== Materials provided ==

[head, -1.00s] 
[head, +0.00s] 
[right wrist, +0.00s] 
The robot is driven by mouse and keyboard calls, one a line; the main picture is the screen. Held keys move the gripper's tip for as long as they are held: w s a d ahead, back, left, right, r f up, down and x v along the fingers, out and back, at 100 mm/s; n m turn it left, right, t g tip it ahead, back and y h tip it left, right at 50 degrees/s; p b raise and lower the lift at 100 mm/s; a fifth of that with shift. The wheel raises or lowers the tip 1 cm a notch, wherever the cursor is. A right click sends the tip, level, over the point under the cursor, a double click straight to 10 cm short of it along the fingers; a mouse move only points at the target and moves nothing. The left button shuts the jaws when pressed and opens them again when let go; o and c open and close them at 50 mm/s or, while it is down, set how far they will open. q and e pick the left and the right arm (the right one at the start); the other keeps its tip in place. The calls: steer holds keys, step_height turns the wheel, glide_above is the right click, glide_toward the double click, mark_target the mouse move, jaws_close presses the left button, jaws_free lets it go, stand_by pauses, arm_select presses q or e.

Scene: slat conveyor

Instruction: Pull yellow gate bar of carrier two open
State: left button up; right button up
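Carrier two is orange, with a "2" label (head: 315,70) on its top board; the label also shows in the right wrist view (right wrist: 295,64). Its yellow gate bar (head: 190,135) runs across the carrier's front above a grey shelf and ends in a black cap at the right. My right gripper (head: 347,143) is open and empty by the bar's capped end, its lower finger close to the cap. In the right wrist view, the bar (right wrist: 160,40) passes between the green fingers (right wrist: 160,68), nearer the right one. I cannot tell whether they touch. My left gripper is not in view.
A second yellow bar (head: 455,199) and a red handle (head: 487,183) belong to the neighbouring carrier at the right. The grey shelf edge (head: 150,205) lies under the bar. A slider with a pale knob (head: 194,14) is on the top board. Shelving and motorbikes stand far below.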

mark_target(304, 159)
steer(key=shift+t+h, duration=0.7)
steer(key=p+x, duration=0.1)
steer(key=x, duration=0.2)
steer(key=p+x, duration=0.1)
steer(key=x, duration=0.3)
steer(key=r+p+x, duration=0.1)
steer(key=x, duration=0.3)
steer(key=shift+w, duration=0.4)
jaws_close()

===
== Materials provided ==

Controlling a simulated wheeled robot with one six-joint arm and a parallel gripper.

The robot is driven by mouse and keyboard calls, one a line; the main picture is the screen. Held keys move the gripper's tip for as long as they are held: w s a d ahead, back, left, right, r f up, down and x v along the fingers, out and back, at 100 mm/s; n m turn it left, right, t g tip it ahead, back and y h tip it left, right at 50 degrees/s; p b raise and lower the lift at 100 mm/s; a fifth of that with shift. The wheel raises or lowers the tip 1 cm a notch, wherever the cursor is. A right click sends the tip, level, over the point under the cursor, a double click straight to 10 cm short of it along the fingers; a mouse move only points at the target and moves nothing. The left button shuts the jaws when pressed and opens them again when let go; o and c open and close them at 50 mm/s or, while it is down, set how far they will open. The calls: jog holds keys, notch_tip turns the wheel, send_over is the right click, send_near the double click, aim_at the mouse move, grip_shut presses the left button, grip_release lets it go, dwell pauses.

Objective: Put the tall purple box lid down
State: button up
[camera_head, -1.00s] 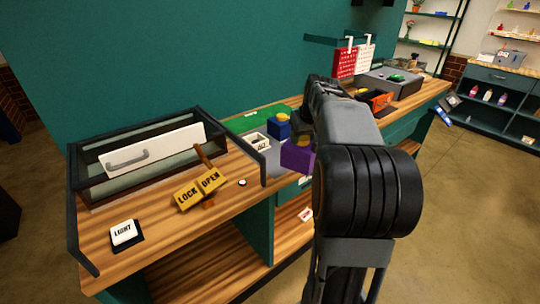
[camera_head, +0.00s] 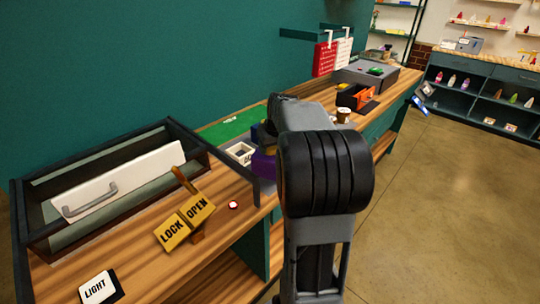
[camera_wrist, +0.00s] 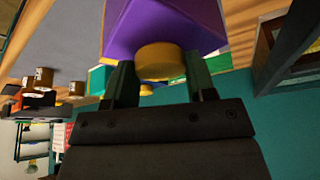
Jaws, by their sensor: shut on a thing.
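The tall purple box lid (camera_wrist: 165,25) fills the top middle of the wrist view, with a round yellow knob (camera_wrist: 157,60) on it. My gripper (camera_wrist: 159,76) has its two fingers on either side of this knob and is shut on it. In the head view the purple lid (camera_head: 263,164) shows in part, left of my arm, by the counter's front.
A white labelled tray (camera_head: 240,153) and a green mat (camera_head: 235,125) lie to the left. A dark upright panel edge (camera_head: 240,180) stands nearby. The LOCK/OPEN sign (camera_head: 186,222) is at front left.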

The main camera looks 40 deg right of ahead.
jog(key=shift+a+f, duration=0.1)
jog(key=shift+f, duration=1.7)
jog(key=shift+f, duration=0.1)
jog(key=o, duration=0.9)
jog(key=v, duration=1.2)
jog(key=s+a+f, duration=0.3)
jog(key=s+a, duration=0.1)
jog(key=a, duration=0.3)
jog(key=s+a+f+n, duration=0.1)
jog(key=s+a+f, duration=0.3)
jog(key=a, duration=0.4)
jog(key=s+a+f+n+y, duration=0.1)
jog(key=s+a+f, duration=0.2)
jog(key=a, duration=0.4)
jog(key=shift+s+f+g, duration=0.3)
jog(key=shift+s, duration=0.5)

===

#### Problem to work on
Make a list of all lines in the data that contain "them".

#### Solution for this problem
The robot is driven by mouse and keyboard calls, one a line; the main picture is the screen. Held keys move the gripper's tip for as long as they are held: w s a d ahead, back, left, right, r f up, down and x v along the fingers, out and back, at 100 mm/s; n m turn it left, right, t g tip it ahead, back and y h tip it left, right at 50 degrees/s; p b raise and lower the lift at 100 mm/s; a fifth of that with shift. The wheel raises or lowers the tip 1 cm a notch, wherever the cursor is. A right click sends the tip, level, over the point under the cursor, a double click straight to 10 cm short of it along the fingers; a mouse move only points at the target and moves nothing. The left button shuts the jaws when pressed and opens them again when let go; o and c open and close them at 50 mm/s or, while it is down, set how far they will open. q and e pick the left and the right arm (the right one at the start); the other keeps its tip in place. The calls: steer holds keys, step_height turns the wheel, glide_above is the right click, glide_toward the double click, mark_target the mouse move, jaws_close presses the left button, jaws_free lets it go, stand_by pauses, arm_select presses q or e.
The robot is driven by mouse and keyboard calls, one a line; the main picture is the screen. Held keys move the gripper's tip for as long as they are held: w s a d ahead, back, left, right, r f up, down and x v along the fingers, out and back, at 100 mm/s; n m turn it left, right, t g tip it ahead, back and y h tip it left, right at 50 degrees/s; p b raise and lower the lift at 100 mm/s; a fifth of that with shift. The wheel raises or lowers the tip 1 cm a notch, wherever the cursor is. A right click sends the tip, level, over the point under the cursor, a double click straight to 10 cm short of it along the fingers; a mouse move only points at the target and moves nothing. The left button shuts the jaws when pressed and opens them again when let go; o and c open and close them at 50 mm/s or, while it is down, set how far they will open. The calls: jog holds keys, notch_tip turns the wheel, send_over is the right click, send_near the double click, aim_at the mouse move, grip_shut presses the left button, grip_release lets it go, dwell pauses.

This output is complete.